* **Set problem**
Reproduce every entry exactly.

______________________________

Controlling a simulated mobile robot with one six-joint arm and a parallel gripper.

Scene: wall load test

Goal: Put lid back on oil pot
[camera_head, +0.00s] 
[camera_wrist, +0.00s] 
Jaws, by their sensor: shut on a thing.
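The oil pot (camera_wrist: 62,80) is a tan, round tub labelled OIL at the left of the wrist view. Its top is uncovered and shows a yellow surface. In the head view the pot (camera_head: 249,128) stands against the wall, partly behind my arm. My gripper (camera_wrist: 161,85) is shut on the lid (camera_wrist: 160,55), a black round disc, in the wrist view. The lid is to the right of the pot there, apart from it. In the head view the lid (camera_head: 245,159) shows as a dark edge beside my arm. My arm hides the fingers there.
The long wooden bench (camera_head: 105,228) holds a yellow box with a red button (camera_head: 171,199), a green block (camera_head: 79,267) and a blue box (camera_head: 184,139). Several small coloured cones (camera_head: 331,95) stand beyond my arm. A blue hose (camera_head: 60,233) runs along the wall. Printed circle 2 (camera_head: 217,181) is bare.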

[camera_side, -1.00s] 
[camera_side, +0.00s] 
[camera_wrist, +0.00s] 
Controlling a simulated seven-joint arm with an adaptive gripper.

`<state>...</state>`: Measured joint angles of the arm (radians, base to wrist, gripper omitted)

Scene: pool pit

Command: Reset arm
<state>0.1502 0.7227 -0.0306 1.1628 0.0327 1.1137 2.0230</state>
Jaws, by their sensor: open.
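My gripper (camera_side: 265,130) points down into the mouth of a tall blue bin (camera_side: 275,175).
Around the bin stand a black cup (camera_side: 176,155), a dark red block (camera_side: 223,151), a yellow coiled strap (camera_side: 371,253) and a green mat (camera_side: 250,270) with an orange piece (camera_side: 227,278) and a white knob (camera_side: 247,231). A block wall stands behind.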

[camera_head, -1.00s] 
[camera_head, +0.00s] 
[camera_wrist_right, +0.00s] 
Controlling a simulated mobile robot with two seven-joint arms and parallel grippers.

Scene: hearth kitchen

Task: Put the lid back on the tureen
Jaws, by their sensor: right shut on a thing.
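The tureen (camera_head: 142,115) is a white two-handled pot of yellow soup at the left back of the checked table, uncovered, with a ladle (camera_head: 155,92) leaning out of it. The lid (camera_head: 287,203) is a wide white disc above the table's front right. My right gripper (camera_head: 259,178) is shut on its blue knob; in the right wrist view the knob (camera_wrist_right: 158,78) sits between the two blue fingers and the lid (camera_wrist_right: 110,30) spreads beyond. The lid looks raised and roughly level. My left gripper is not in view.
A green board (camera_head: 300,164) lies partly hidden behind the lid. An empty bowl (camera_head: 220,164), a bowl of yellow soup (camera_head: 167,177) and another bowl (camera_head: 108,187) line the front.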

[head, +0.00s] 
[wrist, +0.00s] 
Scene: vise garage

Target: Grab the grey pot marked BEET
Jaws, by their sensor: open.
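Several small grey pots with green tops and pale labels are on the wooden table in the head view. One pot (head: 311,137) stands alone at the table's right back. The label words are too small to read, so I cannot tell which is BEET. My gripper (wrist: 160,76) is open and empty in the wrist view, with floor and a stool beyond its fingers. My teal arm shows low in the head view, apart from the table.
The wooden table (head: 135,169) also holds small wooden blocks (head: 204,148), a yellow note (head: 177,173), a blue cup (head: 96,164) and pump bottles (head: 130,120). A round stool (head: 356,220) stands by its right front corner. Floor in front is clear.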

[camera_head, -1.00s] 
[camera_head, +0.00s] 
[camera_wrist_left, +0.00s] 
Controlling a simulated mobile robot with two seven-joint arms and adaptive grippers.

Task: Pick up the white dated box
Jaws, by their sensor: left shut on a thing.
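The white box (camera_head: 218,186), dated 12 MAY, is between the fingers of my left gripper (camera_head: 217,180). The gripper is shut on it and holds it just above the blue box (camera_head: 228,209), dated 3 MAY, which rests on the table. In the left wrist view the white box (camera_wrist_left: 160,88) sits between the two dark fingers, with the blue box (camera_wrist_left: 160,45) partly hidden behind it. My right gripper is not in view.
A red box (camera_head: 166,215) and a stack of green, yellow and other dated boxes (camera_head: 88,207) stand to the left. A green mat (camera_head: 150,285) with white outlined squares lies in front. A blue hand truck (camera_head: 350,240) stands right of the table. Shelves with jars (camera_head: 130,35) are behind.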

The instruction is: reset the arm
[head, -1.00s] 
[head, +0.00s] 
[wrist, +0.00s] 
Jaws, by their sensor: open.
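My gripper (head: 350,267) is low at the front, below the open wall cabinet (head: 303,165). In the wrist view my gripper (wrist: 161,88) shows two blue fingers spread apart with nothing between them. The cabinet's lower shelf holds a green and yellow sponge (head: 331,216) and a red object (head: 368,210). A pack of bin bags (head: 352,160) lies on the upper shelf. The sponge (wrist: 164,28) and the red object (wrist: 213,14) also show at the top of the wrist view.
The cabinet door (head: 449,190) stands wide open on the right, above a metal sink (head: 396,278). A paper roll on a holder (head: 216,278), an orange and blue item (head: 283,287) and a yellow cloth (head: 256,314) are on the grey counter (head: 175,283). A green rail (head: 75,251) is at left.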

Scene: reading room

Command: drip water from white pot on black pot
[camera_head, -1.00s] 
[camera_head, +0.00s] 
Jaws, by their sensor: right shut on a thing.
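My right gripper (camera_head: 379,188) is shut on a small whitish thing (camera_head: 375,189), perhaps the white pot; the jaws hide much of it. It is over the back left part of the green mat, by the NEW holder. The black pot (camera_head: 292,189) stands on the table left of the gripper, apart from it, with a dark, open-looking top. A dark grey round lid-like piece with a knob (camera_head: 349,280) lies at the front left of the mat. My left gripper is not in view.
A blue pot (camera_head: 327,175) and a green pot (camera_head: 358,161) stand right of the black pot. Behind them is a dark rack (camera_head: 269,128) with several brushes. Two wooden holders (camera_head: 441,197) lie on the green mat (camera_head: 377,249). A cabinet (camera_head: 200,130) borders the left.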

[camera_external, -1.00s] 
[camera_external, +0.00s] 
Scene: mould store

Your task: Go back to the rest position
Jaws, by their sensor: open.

______________________________

* **Written solution**
Controlling a simulated mobile robot with one six-joint arm and a parallel gripper.

Scene: wall load test

Goal: Put lid back on oil pot
[camera_head, +0.00s] 
[camera_wrist, +0.00s] 
Jaws, by their sensor: shut on a thing.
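The oil pot (camera_wrist: 62,80) is a tan, round tub labelled OIL at the left of the wrist view. Its top is uncovered and shows a yellow surface. In the head view the pot (camera_head: 249,128) stands against the wall, partly behind my arm. My gripper (camera_wrist: 161,85) is shut on the lid (camera_wrist: 160,55), a black round disc, in the wrist view. The lid is to the right of the pot there, apart from it. In the head view the lid (camera_head: 245,159) shows as a dark edge beside my arm. My arm hides the fingers there.
The long wooden bench (camera_head: 105,228) holds a yellow box with a red button (camera_head: 171,199), a green block (camera_head: 79,267) and a blue box (camera_head: 184,139). Several small coloured cones (camera_head: 331,95) stand beyond my arm. A blue hose (camera_head: 60,233) runs along the wall. Printed circle 2 (camera_head: 217,181) is bare.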

[camera_side, -1.00s] 
[camera_side, +0.00s] 
[camera_wrist, +0.00s] 
Controlling a simulated seven-joint arm with an adaptive gripper.

`<state>...</state>`: Measured joint angles of the arm (radians, base to wrist, gripper omitted)

Scene: pool pit

Command: Reset arm
<state>0.1502 0.7227 -0.0306 1.1628 0.0327 1.1137 2.0230</state>
Jaws, by their sensor: open.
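My gripper (camera_side: 265,130) points down into the mouth of a tall blue bin (camera_side: 275,175).
Around the bin stand a black cup (camera_side: 176,155), a dark red block (camera_side: 223,151), a yellow coiled strap (camera_side: 371,253) and a green mat (camera_side: 250,270) with an orange piece (camera_side: 227,278) and a white knob (camera_side: 247,231). A block wall stands behind.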

[camera_head, -1.00s] 
[camera_head, +0.00s] 
[camera_wrist_right, +0.00s] 
Controlling a simulated mobile robot with two seven-joint arms and parallel grippers.

Scene: hearth kitchen

Task: Put the lid back on the tureen
Jaws, by their sensor: right shut on a thing.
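The tureen (camera_head: 142,115) is a white two-handled pot of yellow soup at the left back of the checked table, uncovered, with a ladle (camera_head: 155,92) leaning out of it. The lid (camera_head: 287,203) is a wide white disc above the table's front right. My right gripper (camera_head: 259,178) is shut on its blue knob; in the right wrist view the knob (camera_wrist_right: 158,78) sits between the two blue fingers and the lid (camera_wrist_right: 110,30) spreads beyond. The lid looks raised and roughly level. My left gripper is not in view.
A green board (camera_head: 300,164) lies partly hidden behind the lid. An empty bowl (camera_head: 220,164), a bowl of yellow soup (camera_head: 167,177) and another bowl (camera_head: 108,187) line the front.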

[head, +0.00s] 
[wrist, +0.00s] 
Scene: vise garage

Target: Grab the grey pot marked BEET
Jaws, by their sensor: open.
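Several small grey pots with green tops and pale labels are on the wooden table in the head view. One pot (head: 311,137) stands alone at the table's right back. The label words are too small to read, so I cannot tell which is BEET. My gripper (wrist: 160,76) is open and empty in the wrist view, with floor and a stool beyond its fingers. My teal arm shows low in the head view, apart from the table.
The wooden table (head: 135,169) also holds small wooden blocks (head: 204,148), a yellow note (head: 177,173), a blue cup (head: 96,164) and pump bottles (head: 130,120). A round stool (head: 356,220) stands by its right front corner. Floor in front is clear.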

[camera_head, -1.00s] 
[camera_head, +0.00s] 
[camera_wrist_left, +0.00s] 
Controlling a simulated mobile robot with two seven-joint arms and adaptive grippers.

Task: Pick up the white dated box
Jaws, by their sensor: left shut on a thing.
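The white box (camera_head: 218,186), dated 12 MAY, is between the fingers of my left gripper (camera_head: 217,180). The gripper is shut on it and holds it just above the blue box (camera_head: 228,209), dated 3 MAY, which rests on the table. In the left wrist view the white box (camera_wrist_left: 160,88) sits between the two dark fingers, with the blue box (camera_wrist_left: 160,45) partly hidden behind it. My right gripper is not in view.
A red box (camera_head: 166,215) and a stack of green, yellow and other dated boxes (camera_head: 88,207) stand to the left. A green mat (camera_head: 150,285) with white outlined squares lies in front. A blue hand truck (camera_head: 350,240) stands right of the table. Shelves with jars (camera_head: 130,35) are behind.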

The instruction is: reset the arm
[head, -1.00s] 
[head, +0.00s] 
[wrist, +0.00s] 
Jaws, by their sensor: open.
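My gripper (head: 350,267) is low at the front, below the open wall cabinet (head: 303,165). In the wrist view my gripper (wrist: 161,88) shows two blue fingers spread apart with nothing between them. The cabinet's lower shelf holds a green and yellow sponge (head: 331,216) and a red object (head: 368,210). A pack of bin bags (head: 352,160) lies on the upper shelf. The sponge (wrist: 164,28) and the red object (wrist: 213,14) also show at the top of the wrist view.
The cabinet door (head: 449,190) stands wide open on the right, above a metal sink (head: 396,278). A paper roll on a holder (head: 216,278), an orange and blue item (head: 283,287) and a yellow cloth (head: 256,314) are on the grey counter (head: 175,283). A green rail (head: 75,251) is at left.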

Scene: reading room

Command: drip water from white pot on black pot
[camera_head, -1.00s] 
[camera_head, +0.00s] 
Jaws, by their sensor: right shut on a thing.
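My right gripper (camera_head: 379,188) is shut on a small whitish thing (camera_head: 375,189), perhaps the white pot; the jaws hide much of it. It is over the back left part of the green mat, by the NEW holder. The black pot (camera_head: 292,189) stands on the table left of the gripper, apart from it, with a dark, open-looking top. A dark grey round lid-like piece with a knob (camera_head: 349,280) lies at the front left of the mat. My left gripper is not in view.
A blue pot (camera_head: 327,175) and a green pot (camera_head: 358,161) stand right of the black pot. Behind them is a dark rack (camera_head: 269,128) with several brushes. Two wooden holders (camera_head: 441,197) lie on the green mat (camera_head: 377,249). A cabinet (camera_head: 200,130) borders the left.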

[camera_external, -1.00s] 
[camera_external, +0.00s] 
Scene: mould store

Your task: Go back to the rest position
Jaws, by their sensor: open.

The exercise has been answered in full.